[begin Records shown]

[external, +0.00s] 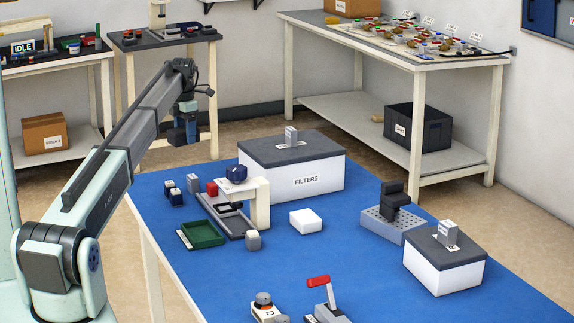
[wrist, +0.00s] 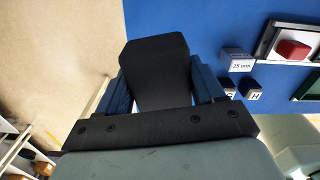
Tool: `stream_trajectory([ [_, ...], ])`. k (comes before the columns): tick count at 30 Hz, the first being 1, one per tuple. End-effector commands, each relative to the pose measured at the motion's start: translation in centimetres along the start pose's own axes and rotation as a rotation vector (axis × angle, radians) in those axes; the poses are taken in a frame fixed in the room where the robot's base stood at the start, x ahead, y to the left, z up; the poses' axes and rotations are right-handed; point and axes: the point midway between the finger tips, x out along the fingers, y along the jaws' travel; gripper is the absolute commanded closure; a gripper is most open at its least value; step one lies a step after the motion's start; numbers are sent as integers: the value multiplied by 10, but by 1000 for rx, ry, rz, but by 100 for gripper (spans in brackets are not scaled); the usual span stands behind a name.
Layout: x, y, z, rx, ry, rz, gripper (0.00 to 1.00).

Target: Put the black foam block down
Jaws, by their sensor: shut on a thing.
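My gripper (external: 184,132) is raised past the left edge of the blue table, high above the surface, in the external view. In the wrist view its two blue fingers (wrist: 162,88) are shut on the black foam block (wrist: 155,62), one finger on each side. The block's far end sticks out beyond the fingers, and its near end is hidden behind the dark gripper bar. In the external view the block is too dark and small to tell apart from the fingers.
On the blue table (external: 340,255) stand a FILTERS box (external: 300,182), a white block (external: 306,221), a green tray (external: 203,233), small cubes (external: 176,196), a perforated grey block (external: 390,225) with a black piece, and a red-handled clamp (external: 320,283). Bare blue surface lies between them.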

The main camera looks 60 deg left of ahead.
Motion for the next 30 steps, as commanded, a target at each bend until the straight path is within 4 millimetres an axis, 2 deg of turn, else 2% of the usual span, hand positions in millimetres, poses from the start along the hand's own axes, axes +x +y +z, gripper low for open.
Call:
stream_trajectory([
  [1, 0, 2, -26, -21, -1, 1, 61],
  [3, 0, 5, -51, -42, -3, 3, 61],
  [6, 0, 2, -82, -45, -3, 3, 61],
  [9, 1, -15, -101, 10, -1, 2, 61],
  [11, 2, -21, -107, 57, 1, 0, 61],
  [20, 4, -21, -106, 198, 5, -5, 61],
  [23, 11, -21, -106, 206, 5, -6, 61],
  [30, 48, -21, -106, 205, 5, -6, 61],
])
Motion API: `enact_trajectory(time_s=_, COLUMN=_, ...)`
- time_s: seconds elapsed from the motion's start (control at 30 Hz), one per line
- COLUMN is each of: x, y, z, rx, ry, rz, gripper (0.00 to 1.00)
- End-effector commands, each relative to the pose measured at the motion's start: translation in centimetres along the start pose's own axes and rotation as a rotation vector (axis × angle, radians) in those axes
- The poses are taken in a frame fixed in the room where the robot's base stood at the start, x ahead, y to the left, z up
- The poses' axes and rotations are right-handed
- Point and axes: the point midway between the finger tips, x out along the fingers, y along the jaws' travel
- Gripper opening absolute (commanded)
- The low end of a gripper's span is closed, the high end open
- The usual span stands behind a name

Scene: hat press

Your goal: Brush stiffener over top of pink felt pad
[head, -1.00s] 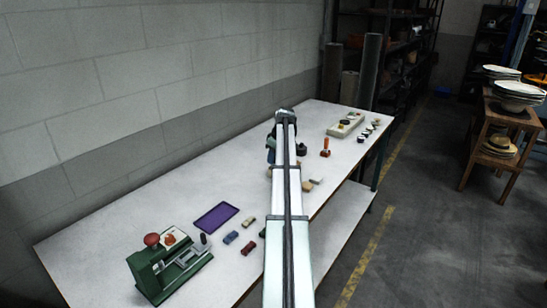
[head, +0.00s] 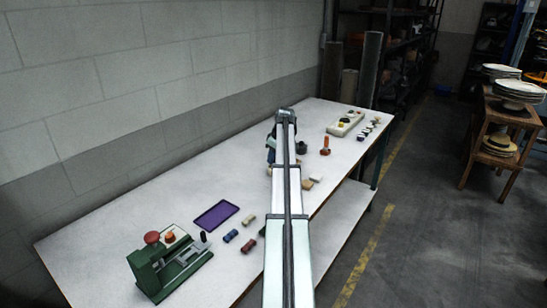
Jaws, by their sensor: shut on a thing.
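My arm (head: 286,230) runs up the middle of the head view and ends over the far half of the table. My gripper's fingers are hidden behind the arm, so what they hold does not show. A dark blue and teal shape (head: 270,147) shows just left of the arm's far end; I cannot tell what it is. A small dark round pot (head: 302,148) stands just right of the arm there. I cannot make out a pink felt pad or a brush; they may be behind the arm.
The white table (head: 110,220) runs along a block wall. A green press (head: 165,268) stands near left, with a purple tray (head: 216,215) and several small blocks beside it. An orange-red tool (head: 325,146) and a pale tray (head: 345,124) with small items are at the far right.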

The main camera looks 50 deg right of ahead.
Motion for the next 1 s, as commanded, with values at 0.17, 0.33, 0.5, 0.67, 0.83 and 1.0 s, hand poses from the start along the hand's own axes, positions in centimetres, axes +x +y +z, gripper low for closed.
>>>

[end Records shown]

#### [Written problem]
Copy out all of the material exactly as written, without its pictures.

#### [Expected answer]
[external, +0.00s] 
[wrist, +0.00s] 
Tool: `stream_trajectory([ [_, ...], ])`. k (comes before the columns): tick count at 30 Hz, the first being 1, one per tuple. End-effector commands, each relative to the pose measured at the motion's start: translation in centimetres along the start pose's own axes and rotation as a rotation vector (axis × angle, radians) in those axes; the poses are taken in a frame fixed in the room where the robot's base stood at the start, x ahead, y to the left, z up; the poses' axes and rotations are right-handed; point and axes: the point midway between the finger tips, x out along the fingers, y along the jaws' travel; gripper is the absolute commanded closure; a gripper is most open at its least value; step one lies a step after the motion's start; numbers are sent as integers: the value multiplied by 10, but by 1000 for rx, ry, rz, but by 100 for gripper (spans in brackets are not scaled); the usual span stands behind a name.
Layout: x, y, z, rx, ry, rz, gripper (0.00 to 1.00).

Target: Put the black foam block down
Jaws, by their sensor: shut on a thing.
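My gripper (external: 184,132) is raised past the left edge of the blue table, high above the surface, in the external view. In the wrist view its two blue fingers (wrist: 162,88) are shut on the black foam block (wrist: 155,62), one finger on each side. The block's far end sticks out beyond the fingers, and its near end is hidden behind the dark gripper bar. In the external view the block is too dark and small to tell apart from the fingers.
On the blue table (external: 340,255) stand a FILTERS box (external: 300,182), a white block (external: 306,221), a green tray (external: 203,233), small cubes (external: 176,196), a perforated grey block (external: 390,225) with a black piece, and a red-handled clamp (external: 320,283). Bare blue surface lies between them.

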The main camera looks 60 deg left of ahead.
Motion for the next 30 steps, as commanded, a target at each bend until the straight path is within 4 millimetres an axis, 2 deg of turn, else 2% of the usual span, hand positions in millimetres, poses from the start along the hand's own axes, axes +x +y +z, gripper low for open.
Call:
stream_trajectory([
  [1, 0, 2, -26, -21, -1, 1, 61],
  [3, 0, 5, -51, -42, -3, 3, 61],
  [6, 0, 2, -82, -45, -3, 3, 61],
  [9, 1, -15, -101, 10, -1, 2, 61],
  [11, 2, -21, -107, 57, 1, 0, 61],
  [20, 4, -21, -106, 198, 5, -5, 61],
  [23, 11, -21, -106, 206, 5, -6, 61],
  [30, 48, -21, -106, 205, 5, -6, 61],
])
Motion API: `enact_trajectory(time_s=_, COLUMN=_, ...)`
- time_s: seconds elapsed from the motion's start (control at 30 Hz), one per line
- COLUMN is each of: x, y, z, rx, ry, rz, gripper (0.00 to 1.00)
- End-effector commands, each relative to the pose measured at the motion's start: translation in centimetres along the start pose's own axes and rotation as a rotation vector (axis × angle, radians) in those axes
- The poses are taken in a frame fixed in the room where the robot's base stood at the start, x ahead, y to the left, z up
- The poses' axes and rotations are right-handed
- Point and axes: the point midway between the finger tips, x out along the fingers, y along the jaws' travel
- Gripper opening absolute (commanded)
- The low end of a gripper's span is closed, the high end open
- The usual span stands behind a name

Scene: hat press

Your goal: Brush stiffener over top of pink felt pad
[head, -1.00s] 
[head, +0.00s] 
Jaws, by their sensor: shut on a thing.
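My arm (head: 286,230) runs up the middle of the head view and ends over the far half of the table. My gripper's fingers are hidden behind the arm, so what they hold does not show. A dark blue and teal shape (head: 270,147) shows just left of the arm's far end; I cannot tell what it is. A small dark round pot (head: 302,148) stands just right of the arm there. I cannot make out a pink felt pad or a brush; they may be behind the arm.
The white table (head: 110,220) runs along a block wall. A green press (head: 165,268) stands near left, with a purple tray (head: 216,215) and several small blocks beside it. An orange-red tool (head: 325,146) and a pale tray (head: 345,124) with small items are at the far right.

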The main camera looks 50 deg right of ahead.
Motion for the next 1 s, as commanded, with values at 0.17, 0.33, 0.5, 0.67, 0.83 and 1.0 s, hand poses from the start along the hand's own axes, positions in centimetres, axes +x +y +z, gripper low for closed.
>>>

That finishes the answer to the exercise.